[Exercise brief]:
Every line of the data that contains the string "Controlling" must be copied.
--- start Extracted information ---
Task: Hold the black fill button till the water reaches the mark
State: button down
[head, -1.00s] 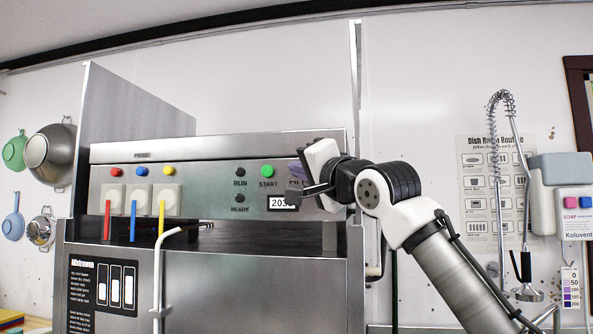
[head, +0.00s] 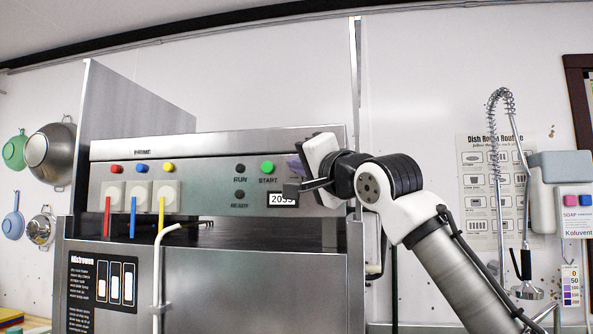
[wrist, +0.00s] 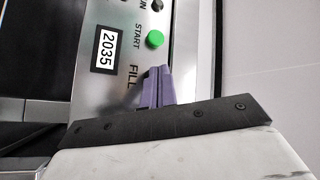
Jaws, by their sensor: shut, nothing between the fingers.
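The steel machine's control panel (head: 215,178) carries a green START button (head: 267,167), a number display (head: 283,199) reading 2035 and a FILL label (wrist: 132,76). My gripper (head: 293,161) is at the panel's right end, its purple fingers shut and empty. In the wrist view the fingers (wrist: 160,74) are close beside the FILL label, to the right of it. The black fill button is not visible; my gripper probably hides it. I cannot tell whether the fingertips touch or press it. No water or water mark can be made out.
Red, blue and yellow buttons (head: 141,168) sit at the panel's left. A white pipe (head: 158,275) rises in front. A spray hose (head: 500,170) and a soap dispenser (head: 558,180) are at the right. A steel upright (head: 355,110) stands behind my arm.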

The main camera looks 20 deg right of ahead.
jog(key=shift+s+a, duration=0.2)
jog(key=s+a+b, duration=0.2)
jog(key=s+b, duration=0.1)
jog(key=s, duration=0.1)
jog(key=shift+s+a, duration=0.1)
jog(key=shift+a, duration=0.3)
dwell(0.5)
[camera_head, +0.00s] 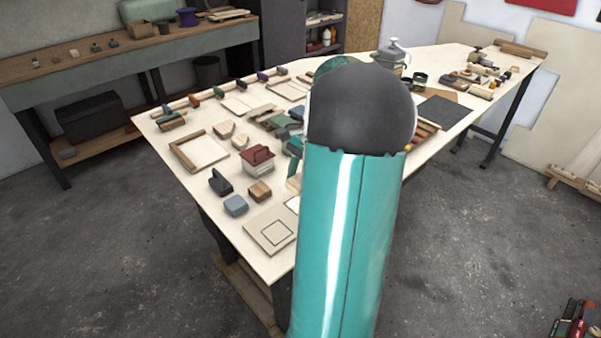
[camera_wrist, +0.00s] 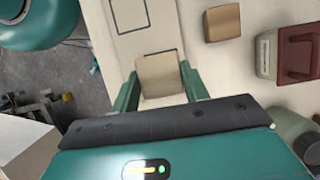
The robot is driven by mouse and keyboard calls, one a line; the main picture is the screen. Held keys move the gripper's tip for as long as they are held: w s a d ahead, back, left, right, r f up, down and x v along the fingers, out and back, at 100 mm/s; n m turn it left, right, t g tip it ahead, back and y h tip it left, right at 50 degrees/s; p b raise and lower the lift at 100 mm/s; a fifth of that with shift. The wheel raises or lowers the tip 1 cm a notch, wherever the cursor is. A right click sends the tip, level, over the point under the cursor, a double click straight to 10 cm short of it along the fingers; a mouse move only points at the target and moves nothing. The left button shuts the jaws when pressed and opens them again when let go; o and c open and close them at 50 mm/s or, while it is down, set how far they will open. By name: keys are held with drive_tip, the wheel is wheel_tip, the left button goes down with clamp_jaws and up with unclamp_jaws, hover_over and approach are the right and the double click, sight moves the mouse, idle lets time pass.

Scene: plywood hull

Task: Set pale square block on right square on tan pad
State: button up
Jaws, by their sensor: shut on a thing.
--- end Extracted information ---
--- start Extracted information ---
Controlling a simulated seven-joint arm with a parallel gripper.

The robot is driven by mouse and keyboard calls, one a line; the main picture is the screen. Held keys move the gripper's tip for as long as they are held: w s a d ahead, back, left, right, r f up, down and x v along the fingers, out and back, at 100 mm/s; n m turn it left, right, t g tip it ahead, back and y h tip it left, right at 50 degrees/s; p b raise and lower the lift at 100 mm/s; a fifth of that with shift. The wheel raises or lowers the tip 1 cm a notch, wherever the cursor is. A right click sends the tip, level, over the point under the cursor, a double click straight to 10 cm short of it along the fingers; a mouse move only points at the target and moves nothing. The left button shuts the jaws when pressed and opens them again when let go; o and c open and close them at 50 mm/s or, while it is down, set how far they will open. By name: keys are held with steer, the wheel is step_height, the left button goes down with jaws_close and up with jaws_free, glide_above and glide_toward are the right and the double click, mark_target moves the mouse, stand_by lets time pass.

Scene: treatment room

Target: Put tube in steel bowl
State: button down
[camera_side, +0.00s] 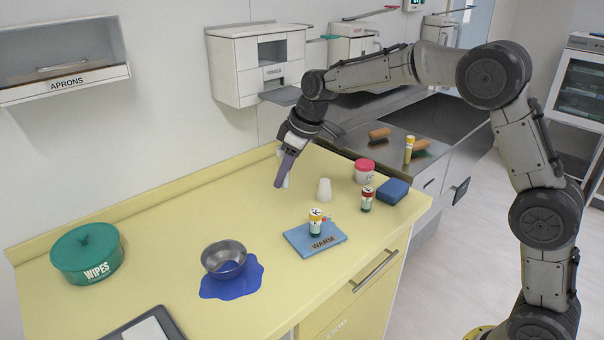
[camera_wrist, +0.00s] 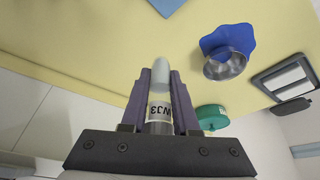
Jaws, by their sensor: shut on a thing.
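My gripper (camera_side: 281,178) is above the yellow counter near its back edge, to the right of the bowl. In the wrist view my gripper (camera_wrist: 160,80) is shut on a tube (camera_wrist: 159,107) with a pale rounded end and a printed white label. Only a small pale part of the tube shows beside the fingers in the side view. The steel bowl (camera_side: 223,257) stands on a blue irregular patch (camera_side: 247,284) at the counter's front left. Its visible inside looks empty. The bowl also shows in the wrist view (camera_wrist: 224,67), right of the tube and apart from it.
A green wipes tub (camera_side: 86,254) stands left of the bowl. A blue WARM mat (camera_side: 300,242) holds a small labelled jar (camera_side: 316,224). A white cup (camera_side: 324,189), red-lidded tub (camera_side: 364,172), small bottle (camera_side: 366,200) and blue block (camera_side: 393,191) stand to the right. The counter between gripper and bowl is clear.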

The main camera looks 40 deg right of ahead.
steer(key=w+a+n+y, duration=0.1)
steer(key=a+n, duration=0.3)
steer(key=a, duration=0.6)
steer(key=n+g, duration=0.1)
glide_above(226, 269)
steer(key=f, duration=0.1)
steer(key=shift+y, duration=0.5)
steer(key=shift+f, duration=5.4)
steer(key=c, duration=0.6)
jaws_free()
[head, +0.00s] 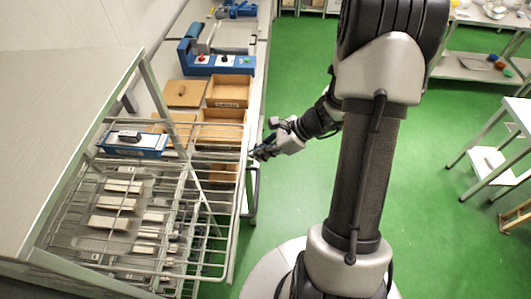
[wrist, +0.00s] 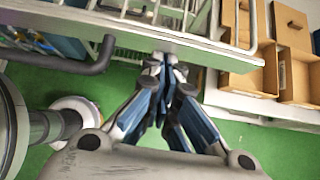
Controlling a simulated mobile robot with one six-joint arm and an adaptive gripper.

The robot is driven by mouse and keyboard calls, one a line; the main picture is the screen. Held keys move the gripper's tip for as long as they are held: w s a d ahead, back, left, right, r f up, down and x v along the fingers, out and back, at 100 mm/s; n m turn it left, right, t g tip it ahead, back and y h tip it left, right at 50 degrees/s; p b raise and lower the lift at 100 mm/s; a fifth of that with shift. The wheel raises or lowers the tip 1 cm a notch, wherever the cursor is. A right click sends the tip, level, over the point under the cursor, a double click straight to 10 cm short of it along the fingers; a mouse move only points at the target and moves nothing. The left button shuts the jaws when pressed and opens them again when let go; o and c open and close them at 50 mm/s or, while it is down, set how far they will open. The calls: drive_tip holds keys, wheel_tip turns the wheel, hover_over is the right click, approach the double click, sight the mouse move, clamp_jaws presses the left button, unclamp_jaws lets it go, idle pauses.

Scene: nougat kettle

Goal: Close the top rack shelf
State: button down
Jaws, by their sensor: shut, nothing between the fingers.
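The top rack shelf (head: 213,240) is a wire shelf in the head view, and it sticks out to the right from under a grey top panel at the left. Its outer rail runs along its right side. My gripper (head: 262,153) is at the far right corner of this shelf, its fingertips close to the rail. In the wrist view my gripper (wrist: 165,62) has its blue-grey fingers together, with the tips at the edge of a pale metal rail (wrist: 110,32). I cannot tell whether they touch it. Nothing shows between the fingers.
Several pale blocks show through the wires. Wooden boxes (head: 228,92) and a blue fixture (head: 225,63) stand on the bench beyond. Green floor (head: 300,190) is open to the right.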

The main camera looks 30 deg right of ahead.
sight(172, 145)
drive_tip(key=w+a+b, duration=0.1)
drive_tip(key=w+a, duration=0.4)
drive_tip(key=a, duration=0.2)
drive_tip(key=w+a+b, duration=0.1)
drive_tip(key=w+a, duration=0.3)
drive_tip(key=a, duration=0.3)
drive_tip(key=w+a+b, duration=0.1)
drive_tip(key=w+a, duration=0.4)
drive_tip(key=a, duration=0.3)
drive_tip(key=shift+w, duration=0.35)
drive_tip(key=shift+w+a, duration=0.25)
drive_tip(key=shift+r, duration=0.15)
--- end Extracted information ---
[Task answer]:
Controlling a simulated seven-joint arm with a parallel gripper.
Controlling a simulated mobile robot with one six-joint arm and an adaptive gripper.

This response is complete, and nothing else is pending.